-- Aim --
Print the listing in its entirety and exactly, leaving out images.

-- Source material --
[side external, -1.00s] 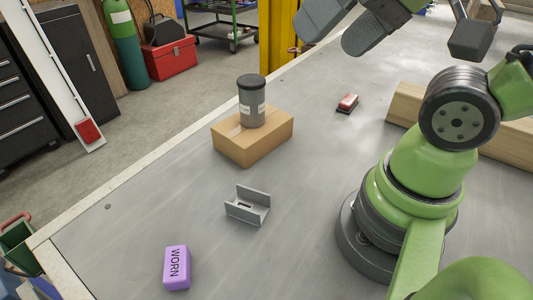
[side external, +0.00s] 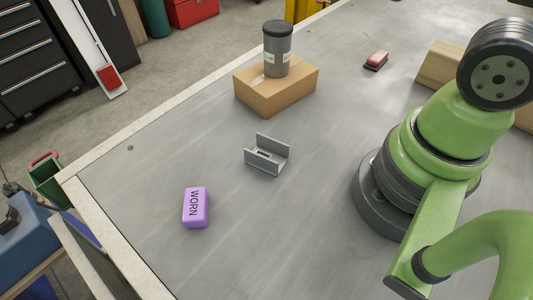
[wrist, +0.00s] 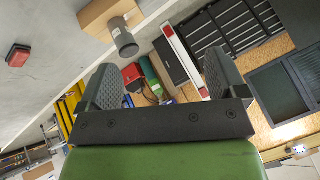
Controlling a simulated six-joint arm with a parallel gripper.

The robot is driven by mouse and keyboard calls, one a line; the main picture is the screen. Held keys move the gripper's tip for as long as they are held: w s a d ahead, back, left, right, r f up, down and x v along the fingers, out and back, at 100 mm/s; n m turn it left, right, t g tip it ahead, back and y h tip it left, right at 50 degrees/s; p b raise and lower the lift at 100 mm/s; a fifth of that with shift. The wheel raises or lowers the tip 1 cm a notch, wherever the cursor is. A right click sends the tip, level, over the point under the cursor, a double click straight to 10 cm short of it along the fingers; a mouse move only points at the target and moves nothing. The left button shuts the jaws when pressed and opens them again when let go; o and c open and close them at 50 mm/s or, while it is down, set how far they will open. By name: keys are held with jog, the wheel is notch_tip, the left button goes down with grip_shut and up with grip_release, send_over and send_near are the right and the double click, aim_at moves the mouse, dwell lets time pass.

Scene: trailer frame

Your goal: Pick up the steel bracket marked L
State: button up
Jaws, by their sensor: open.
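A grey steel bracket (side external: 267,155), channel-shaped with upright flanges, lies on the metal tabletop (side external: 320,215) in the side view. A small dark mark or slot shows on its inner face, too small to read as a letter. The bracket does not show in the wrist view. My gripper (wrist: 160,66) is open and empty in the wrist view, its two dark ribbed fingers wide apart. It is outside the side view, so its exact place relative to the bracket cannot be told.
A cardboard box (side external: 273,93) with a grey canister (side external: 277,52) on it stands behind the bracket. A purple block marked WORN (side external: 196,208) lies in front, to the left. A red-topped block (side external: 376,60) and a wooden beam (side external: 438,68) lie farther back. Bare tabletop surrounds the bracket.

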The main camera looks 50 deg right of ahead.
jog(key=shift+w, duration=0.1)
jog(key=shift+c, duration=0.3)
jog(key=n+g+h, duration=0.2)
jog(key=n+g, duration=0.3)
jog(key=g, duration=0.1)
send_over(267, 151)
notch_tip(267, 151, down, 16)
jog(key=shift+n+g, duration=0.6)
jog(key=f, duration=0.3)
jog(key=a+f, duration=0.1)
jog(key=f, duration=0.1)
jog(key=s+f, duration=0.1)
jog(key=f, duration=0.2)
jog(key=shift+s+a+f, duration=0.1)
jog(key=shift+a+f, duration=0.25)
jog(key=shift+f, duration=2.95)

-- Finished task --
[side external, -1.00s] 
[side external, +0.00s] 
[wrist, +0.00s] 
Controlling a simulated six-joint arm with a parallel gripper.

The robot is driven by mouse and keyboard calls, one a line; the main picture is the screen. Held keys move the gripper's tip for as long as they are held: w s a d ahead, back, left, right, r f up, down and x v along the fingers, out and back, at 100 mm/s; n m turn it left, right, t g tip it ahead, back and y h tip it left, right at 50 degrees/s; p b raise and lower the lift at 100 mm/s; a fifth of that with shift. The wheel raises or lowers the tip 1 cm a notch, wherever the cursor is. A right click sends the tip, level, over the point under the cursor, a double click straight to 10 cm short of it along the fingers; a mouse move only points at the target and moves nothing. The left button shuts the jaws when pressed and opens them again when let go; o and c open and close them at 50 mm/s or, while it is down, set how far they will open. By name: keys are held with jog, the wheel is notch_tip, the left button goes down with grip_shut and up with grip_release, send_over and send_near are the right and the double click, aim_at moves the mouse, dwell lets time pass.

Scene: trailer frame

Your goal: Pick up the steel bracket marked L
State: button up
Jaws, by their sensor: open.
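A grey steel bracket (side external: 267,155), channel-shaped with upright flanges, lies on the metal tabletop (side external: 320,215) in the side view. A small dark mark or slot shows on its inner face, too small to read as a letter. The bracket does not show in the wrist view. My gripper (wrist: 160,66) is open and empty in the wrist view, its two dark ribbed fingers wide apart. It is outside the side view, so its exact place relative to the bracket cannot be told.
A cardboard box (side external: 273,93) with a grey canister (side external: 277,52) on it stands behind the bracket. A purple block marked WORN (side external: 196,208) lies in front, to the left. A red-topped block (side external: 376,60) and a wooden beam (side external: 438,68) lie farther back. Bare tabletop surrounds the bracket.

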The main camera looks 50 deg right of ahead.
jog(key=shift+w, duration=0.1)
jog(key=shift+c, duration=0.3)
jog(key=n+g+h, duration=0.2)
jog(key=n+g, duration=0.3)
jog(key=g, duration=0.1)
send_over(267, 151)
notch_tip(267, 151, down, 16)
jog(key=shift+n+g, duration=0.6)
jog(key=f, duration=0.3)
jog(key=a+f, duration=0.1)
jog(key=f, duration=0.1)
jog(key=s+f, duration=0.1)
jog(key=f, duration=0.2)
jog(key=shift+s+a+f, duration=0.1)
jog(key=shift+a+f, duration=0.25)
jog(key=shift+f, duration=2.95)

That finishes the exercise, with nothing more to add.